*THE EXERCISE:* Reproduce the listing below without changes, except that pictures are left out.

Start of DATA SHOWN

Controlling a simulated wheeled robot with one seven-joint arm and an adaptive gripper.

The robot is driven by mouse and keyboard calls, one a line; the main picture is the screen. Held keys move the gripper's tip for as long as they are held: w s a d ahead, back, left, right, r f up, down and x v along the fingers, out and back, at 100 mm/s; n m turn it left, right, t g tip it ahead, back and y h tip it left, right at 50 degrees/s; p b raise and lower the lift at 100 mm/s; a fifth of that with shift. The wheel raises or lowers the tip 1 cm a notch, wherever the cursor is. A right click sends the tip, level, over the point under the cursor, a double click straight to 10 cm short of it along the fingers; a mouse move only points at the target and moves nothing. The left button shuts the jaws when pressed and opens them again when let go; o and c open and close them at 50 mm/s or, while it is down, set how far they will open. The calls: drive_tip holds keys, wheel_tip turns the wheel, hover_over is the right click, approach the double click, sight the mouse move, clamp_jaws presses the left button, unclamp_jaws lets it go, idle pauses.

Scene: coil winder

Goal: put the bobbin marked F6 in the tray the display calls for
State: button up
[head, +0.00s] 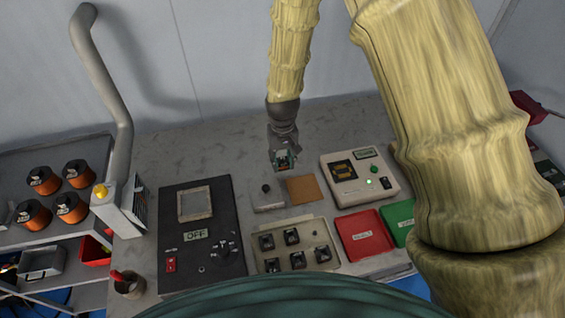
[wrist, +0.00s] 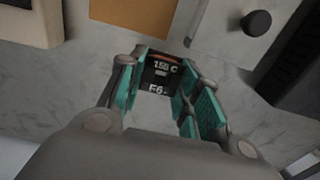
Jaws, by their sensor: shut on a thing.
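My gripper (head: 284,163) is shut on a small dark bobbin and holds it above the bench, behind the brown pad. In the wrist view the bobbin (wrist: 158,76) sits between the teal fingertips (wrist: 157,88), with "F6" readable on its face. A beige instrument (head: 360,180) stands to the right, with a small display (head: 367,153) too small to read and a lit green lamp. A red tray (head: 363,236) and a green tray (head: 398,221) lie in front of it. The red tray's label is unclear, and my arm partly hides the green tray.
A beige tray (head: 253,255) holds several dark bobbins. A grey block with a black knob (head: 266,188) stands beside the brown pad (head: 301,190). A black panel reading OFF (head: 195,283) is at left, near a cup (head: 128,287). Orange spools (head: 72,207) stand at far left.

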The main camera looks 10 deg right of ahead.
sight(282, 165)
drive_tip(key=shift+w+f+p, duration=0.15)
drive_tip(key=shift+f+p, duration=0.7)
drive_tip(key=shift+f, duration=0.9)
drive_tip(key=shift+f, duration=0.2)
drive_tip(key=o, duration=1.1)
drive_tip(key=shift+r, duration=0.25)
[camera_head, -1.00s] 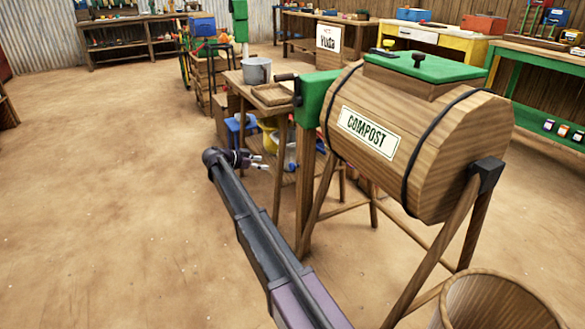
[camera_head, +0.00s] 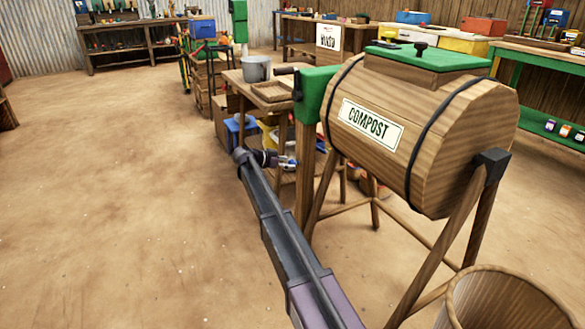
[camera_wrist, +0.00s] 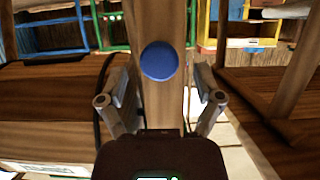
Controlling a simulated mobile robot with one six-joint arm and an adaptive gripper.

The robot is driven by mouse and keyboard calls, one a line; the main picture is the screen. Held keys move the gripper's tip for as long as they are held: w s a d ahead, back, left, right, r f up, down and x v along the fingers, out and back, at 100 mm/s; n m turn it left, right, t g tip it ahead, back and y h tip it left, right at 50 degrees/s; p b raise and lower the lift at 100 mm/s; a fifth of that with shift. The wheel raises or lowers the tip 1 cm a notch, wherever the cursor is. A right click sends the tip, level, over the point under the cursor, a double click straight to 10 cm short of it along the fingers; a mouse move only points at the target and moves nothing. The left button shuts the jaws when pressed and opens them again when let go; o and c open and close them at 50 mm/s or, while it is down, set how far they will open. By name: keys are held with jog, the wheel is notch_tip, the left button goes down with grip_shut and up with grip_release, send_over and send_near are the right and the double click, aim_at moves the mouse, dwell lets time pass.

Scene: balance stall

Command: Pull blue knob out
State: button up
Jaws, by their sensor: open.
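The blue knob (camera_wrist: 160,60) is a round disc on a wooden post (camera_wrist: 163,112) in the wrist view. It sits near the middle of that view, between and just beyond the two fingers of my gripper (camera_wrist: 160,86). The fingers are spread wide, one on each side of the knob, and do not appear to touch it. In the head view my gripper (camera_head: 288,162) is low beside the wooden bench post (camera_head: 305,180), under the green bracket. I cannot make out the knob in the head view.
A wooden compost drum (camera_head: 460,130) on slanted legs stands right of my arm. A round wooden tub (camera_head: 500,300) is at the lower right. A bench with a grey bucket (camera_head: 256,70) is behind my gripper. The dirt floor to the left is clear.

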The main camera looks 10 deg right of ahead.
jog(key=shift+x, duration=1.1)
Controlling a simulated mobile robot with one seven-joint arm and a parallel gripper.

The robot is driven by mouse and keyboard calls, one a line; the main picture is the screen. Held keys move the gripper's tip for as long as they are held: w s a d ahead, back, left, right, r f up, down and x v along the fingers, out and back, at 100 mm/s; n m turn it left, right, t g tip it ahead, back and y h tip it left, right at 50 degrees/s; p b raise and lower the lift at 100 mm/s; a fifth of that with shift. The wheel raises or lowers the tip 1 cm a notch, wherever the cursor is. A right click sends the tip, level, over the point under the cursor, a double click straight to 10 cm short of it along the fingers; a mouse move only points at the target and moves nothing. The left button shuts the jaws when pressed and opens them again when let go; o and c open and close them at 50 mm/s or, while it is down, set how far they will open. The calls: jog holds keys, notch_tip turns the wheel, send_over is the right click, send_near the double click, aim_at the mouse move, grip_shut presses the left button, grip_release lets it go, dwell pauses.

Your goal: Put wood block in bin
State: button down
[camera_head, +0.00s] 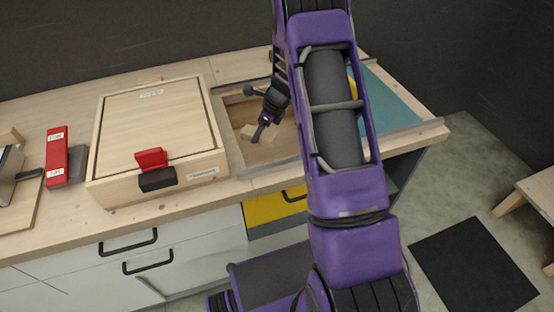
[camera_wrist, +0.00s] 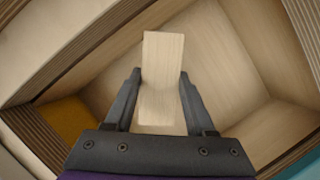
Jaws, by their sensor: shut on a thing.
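The wood block (camera_wrist: 163,55) is pale and rectangular. It sits between the two dark fingers of my gripper (camera_wrist: 160,76) in the wrist view, and the gripper is shut on it. In the head view my gripper (camera_head: 264,130) reaches into the wooden bin (camera_head: 278,154), which is sunk in the counter. The block (camera_head: 250,131) shows there as a pale piece by the fingertips. The bin's inner walls (camera_wrist: 225,45) surround the block in the wrist view. I cannot tell whether the block touches the bin floor. My arm hides the bin's right part.
A wooden box (camera_head: 155,122) with a red piece (camera_head: 151,159) and a black handle (camera_head: 157,180) stands left of the bin. A red block (camera_head: 57,155) lies further left. A teal surface (camera_head: 385,100) is to the right.

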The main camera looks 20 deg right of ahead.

End of DATA SHOWN

*TASK RESULT:*
Controlling a simulated wheeled robot with one seven-joint arm and an adaptive gripper.

The robot is driven by mouse and keyboard calls, one a line; the main picture is the screen. Held keys move the gripper's tip for as long as they are held: w s a d ahead, back, left, right, r f up, down and x v along the fingers, out and back, at 100 mm/s; n m turn it left, right, t g tip it ahead, back and y h tip it left, right at 50 degrees/s; p b raise and lower the lift at 100 mm/s; a fifth of that with shift. The wheel raises or lowers the tip 1 cm a notch, wherever the cursor is. A right click sends the tip, level, over the point under the cursor, a double click straight to 10 cm short of it along the fingers; a mouse move only points at the target and moves nothing. The left button shuts the jaws when pressed and opens them again when let go; o and c open and close them at 50 mm/s or, while it is down, set how far they will open. The calls: drive_tip holds keys, wheel_tip turns the wheel, hover_over is the right click, approach the double click, sight the mouse move, clamp_jaws presses the left button, unclamp_jaws lets it go, idle pauses.

Scene: coil winder

Goal: put the bobbin marked F6 in the tray the display calls for
State: button up
[head, +0.00s] 
[wrist, +0.00s] 
Jaws, by their sensor: shut on a thing.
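My gripper (head: 284,163) is shut on a small dark bobbin and holds it above the bench, behind the brown pad. In the wrist view the bobbin (wrist: 158,76) sits between the teal fingertips (wrist: 157,88), with "F6" readable on its face. A beige instrument (head: 360,180) stands to the right, with a small display (head: 367,153) too small to read and a lit green lamp. A red tray (head: 363,236) and a green tray (head: 398,221) lie in front of it. The red tray's label is unclear, and my arm partly hides the green tray.
A beige tray (head: 253,255) holds several dark bobbins. A grey block with a black knob (head: 266,188) stands beside the brown pad (head: 301,190). A black panel reading OFF (head: 195,283) is at left, near a cup (head: 128,287). Orange spools (head: 72,207) stand at far left.

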The main camera looks 10 deg right of ahead.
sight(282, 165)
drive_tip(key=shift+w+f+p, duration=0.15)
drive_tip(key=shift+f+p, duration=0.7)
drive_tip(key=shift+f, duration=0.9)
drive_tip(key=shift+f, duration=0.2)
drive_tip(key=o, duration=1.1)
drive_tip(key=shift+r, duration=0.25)
[camera_head, -1.00s] 
[camera_head, +0.00s] 
[camera_wrist, +0.00s] 
Controlling a simulated mobile robot with one six-joint arm and an adaptive gripper.

The robot is driven by mouse and keyboard calls, one a line; the main picture is the screen. Held keys move the gripper's tip for as long as they are held: w s a d ahead, back, left, right, r f up, down and x v along the fingers, out and back, at 100 mm/s; n m turn it left, right, t g tip it ahead, back and y h tip it left, right at 50 degrees/s; p b raise and lower the lift at 100 mm/s; a fifth of that with shift. The wheel raises or lowers the tip 1 cm a notch, wherever the cursor is. A right click sends the tip, level, over the point under the cursor, a double click straight to 10 cm short of it along the fingers; a mouse move only points at the target and moves nothing. The left button shuts the jaws when pressed and opens them again when let go; o and c open and close them at 50 mm/s or, while it is down, set how far they will open. By name: keys are held with jog, the wheel is notch_tip, the left button goes down with grip_shut and up with grip_release, send_over and send_near are the right and the double click, aim_at moves the mouse, dwell lets time pass.

Scene: balance stall

Command: Pull blue knob out
State: button up
Jaws, by their sensor: open.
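The blue knob (camera_wrist: 160,60) is a round disc on a wooden post (camera_wrist: 163,112) in the wrist view. It sits near the middle of that view, between and just beyond the two fingers of my gripper (camera_wrist: 160,86). The fingers are spread wide, one on each side of the knob, and do not appear to touch it. In the head view my gripper (camera_head: 288,162) is low beside the wooden bench post (camera_head: 305,180), under the green bracket. I cannot make out the knob in the head view.
A wooden compost drum (camera_head: 460,130) on slanted legs stands right of my arm. A round wooden tub (camera_head: 500,300) is at the lower right. A bench with a grey bucket (camera_head: 256,70) is behind my gripper. The dirt floor to the left is clear.

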The main camera looks 10 deg right of ahead.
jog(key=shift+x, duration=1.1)
Controlling a simulated mobile robot with one seven-joint arm and a parallel gripper.

The robot is driven by mouse and keyboard calls, one a line; the main picture is the screen. Held keys move the gripper's tip for as long as they are held: w s a d ahead, back, left, right, r f up, down and x v along the fingers, out and back, at 100 mm/s; n m turn it left, right, t g tip it ahead, back and y h tip it left, right at 50 degrees/s; p b raise and lower the lift at 100 mm/s; a fifth of that with shift. The wheel raises or lowers the tip 1 cm a notch, wherever the cursor is. A right click sends the tip, level, over the point under the cursor, a double click straight to 10 cm short of it along the fingers; a mouse move only points at the target and moves nothing. The left button shuts the jaws when pressed and opens them again when let go; o and c open and close them at 50 mm/s or, while it is down, set how far they will open. The calls: jog holds keys, notch_tip turns the wheel, send_over is the right click, send_near the double click, aim_at the mouse move, grip_shut presses the left button, grip_release lets it go, dwell pauses.

Your goal: Put wood block in bin
State: button down
[camera_head, +0.00s] 
[camera_wrist, +0.00s] 
Jaws, by their sensor: shut on a thing.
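The wood block (camera_wrist: 163,55) is pale and rectangular. It sits between the two dark fingers of my gripper (camera_wrist: 160,76) in the wrist view, and the gripper is shut on it. In the head view my gripper (camera_head: 264,130) reaches into the wooden bin (camera_head: 278,154), which is sunk in the counter. The block (camera_head: 250,131) shows there as a pale piece by the fingertips. The bin's inner walls (camera_wrist: 225,45) surround the block in the wrist view. I cannot tell whether the block touches the bin floor. My arm hides the bin's right part.
A wooden box (camera_head: 155,122) with a red piece (camera_head: 151,159) and a black handle (camera_head: 157,180) stands left of the bin. A red block (camera_head: 57,155) lies further left. A teal surface (camera_head: 385,100) is to the right.

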The main camera looks 20 deg right of ahead.

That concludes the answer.